In principle, none of these issues is partisan. In principle, every elected official should be able to endorse and be identified with the condemnation of every single one of these. In principle, it should be a no brainer that there should be a natural coalition between political leaders, regardless of party, with the philanthropy world to affirm that civility matters, that the separation of powers is basic Civics 101, that we can and do know facts, that every adult American has an inherent right to vote and that right should be made accessible and reliable, that a citizen is a citizen regardless of race, religion, national origin, gender, or language, that public expressions of hatred are simply beyond the pale…
All of this should be a given and should be the starting point of civil society in the USA. Should be…
But in the last weeks alone:
I have heard the father of a Parkland victim scratch his head saying that he views his cause as non-partisan, and he himself is an independent. But, he said, one party has consistently chosen to consider any attempt to legislate anything that might effectively limit access to arms, ammo, or access to be non-negotiable. He may not be partisan, but one party has made it so.
I have attended a gathering of philanthropists and foundation professionals discussing Census 2020. This should not be a partisan issue at all – This process is Constitutionally mandated, and our efforts should be to guarantee that the numbers are complete and untainted.
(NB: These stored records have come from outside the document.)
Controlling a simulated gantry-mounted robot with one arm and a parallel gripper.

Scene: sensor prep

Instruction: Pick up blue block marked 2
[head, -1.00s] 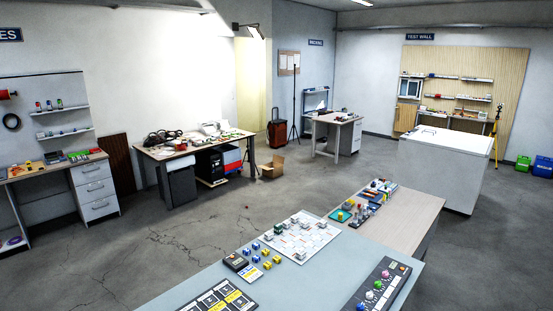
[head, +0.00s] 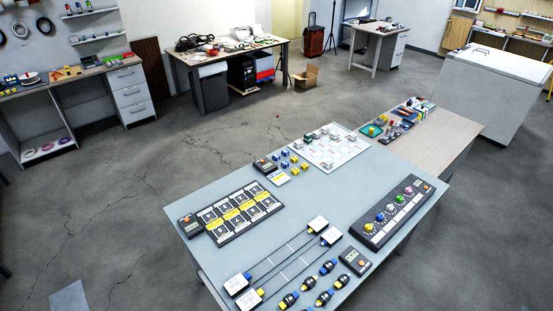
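Several small blue blocks (head: 285,158) and several small yellow blocks (head: 295,168) sit close together on the grey-blue table (head: 330,205), left of a white grid board (head: 333,158). The blocks are too small for me to read any number, so I cannot tell which blue block is marked 2. My gripper is not in view.
A black panel with yellow labels (head: 233,212) lies left of the blocks, a knob panel (head: 392,212) at the right. Sliding rails and several black-and-yellow parts (head: 307,284) fill the front. A wooden-topped table (head: 430,140) adjoins behind. Bare table lies mid-surface.

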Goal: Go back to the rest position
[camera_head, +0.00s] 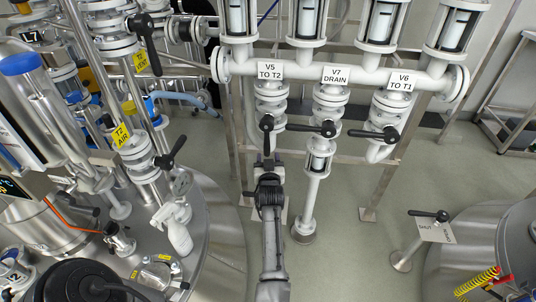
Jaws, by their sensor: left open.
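My left gripper (268,162) is in the middle of the head view, at the end of my arm that rises from the bottom edge. It is open, with its small fingertips just below the black handle of valve V5 (267,133). That handle points down, and I cannot tell whether the fingers touch it. I see nothing held in the gripper. My right gripper is not in view.
The handles of V7 DRAIN (315,129) and V6 TO T1 (377,134) lie roughly level. A tank top with a white spray bottle (177,228) is at left. A floor stand with a lever (429,215) is at right. Bare floor (345,260) lies between.

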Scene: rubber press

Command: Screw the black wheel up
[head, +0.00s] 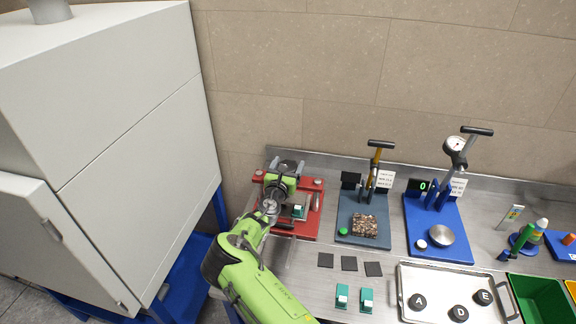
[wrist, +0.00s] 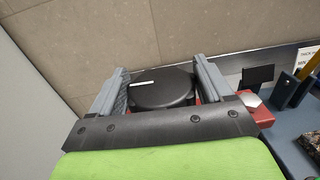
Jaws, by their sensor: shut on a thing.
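The black wheel (wrist: 162,92) is a round black disc with a short white mark on its top. It lies between the two grey fingers of my gripper (wrist: 158,70) in the wrist view. The fingers are shut on it from its left and right sides. In the head view my gripper (head: 286,170) is over the red press (head: 308,226) at the left end of the bench. My arm and gripper largely hide the wheel and the middle of the press there. A green and white block (head: 298,211) shows at the press's plate.
A grey-based press (head: 362,238) and a blue-based gauge press (head: 440,250) stand to the right. Dark square sheets (head: 349,264), teal blocks (head: 342,295) and a metal tray (head: 440,308) with black discs are in front. A large grey cabinet (head: 130,130) is close on the left.

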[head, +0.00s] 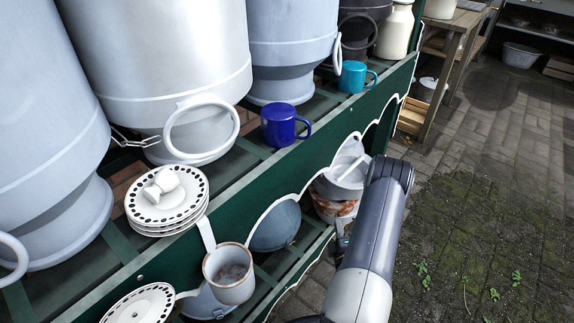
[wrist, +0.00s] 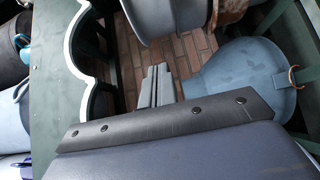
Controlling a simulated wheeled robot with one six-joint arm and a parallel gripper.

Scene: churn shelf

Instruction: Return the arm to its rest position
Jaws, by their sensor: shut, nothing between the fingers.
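My arm (head: 370,240) stands in front of the green shelf in the head view, at the lower right of centre. My gripper is not clearly visible there. In the wrist view my gripper (wrist: 156,86) shows as two grey fingers pressed together with nothing between them. They point toward the lower part of the shelf, with brick paving behind. The green scalloped shelf edge (wrist: 60,100) is to their left.
The shelf holds large milk churns (head: 165,60), a blue mug (head: 284,126), a teal mug (head: 354,77) and stacked plates (head: 150,212). A whitish mug (head: 230,273) hangs below. In the wrist view a blue-grey rounded vessel (wrist: 240,75) is right of the fingers. Mossy paving (head: 480,240) at right is open.

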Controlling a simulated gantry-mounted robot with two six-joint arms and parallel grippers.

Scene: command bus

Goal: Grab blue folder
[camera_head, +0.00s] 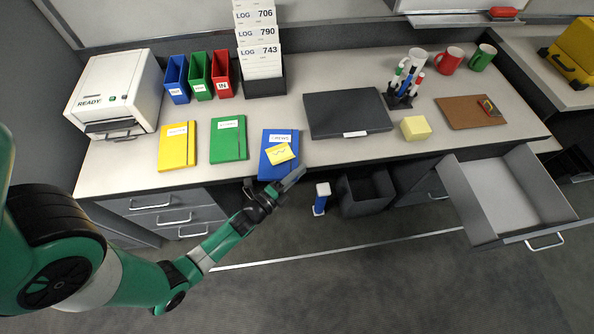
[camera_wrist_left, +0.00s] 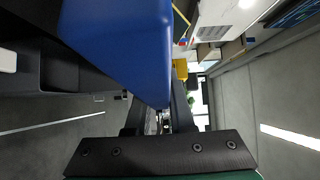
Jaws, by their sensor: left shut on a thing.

But even an official of the government census bureau acknowledged that political pressures have been brought to bear that will almost certainly distort the results of the 2020 Census, and that historic undercounting of certain minority groups will almost certainly be more extreme this go-round..
I have heard, as have you, attempts to restrict access to polling places, limit times and dates for voting, and require onerous identification evidence. This should not be a partisan issue at all. Any elected official should be committed to an open process [not being naïve here, but one would hope for at least a modicum of a commitment to what being elected is about. Yet, too often, under one artificial guise or another, these restrictions are imposed in a partisan way.
Should we tolerate abuse of search and seizure laws now being executed by at least one branch of the government? Every elected official should be demanding an accounting! Yet the silence and acquiesnce by some have made this a partisan issue.
Why do I enumerate this sad list, even knowing how incomplete it is? Because we are in a season when the electorate has the obligation to choose our future. And the philanthropy world has an obligation to weigh in on many of these matters. We have everything at stake in re-asserting a stable and civil society, eliminating poverty, rejecting racism and xenophobia, and urging systemic equity. The challenge for us is to not be intimidated by those who would limit our outspokenness under the guise of accusing us of partisanship. Of course, there are legal limitations to what we can lobby for and what lobbying we can support. But our rights, I would say even our obligations as funders, to advocate for constitutional rights, civil society, and equity for all are virtually unlimited.
None of these points is new – but they cannot be repeated often enough. The philanthropy world needs to model outspokenness for justice, courage in the face of intimidation, and articulation of ideals that should not be abrogated. This is not partisanship it is simply fulfilling our proper role as advocates for that which enables us, motivates us, and – when we do it right, legitimates us.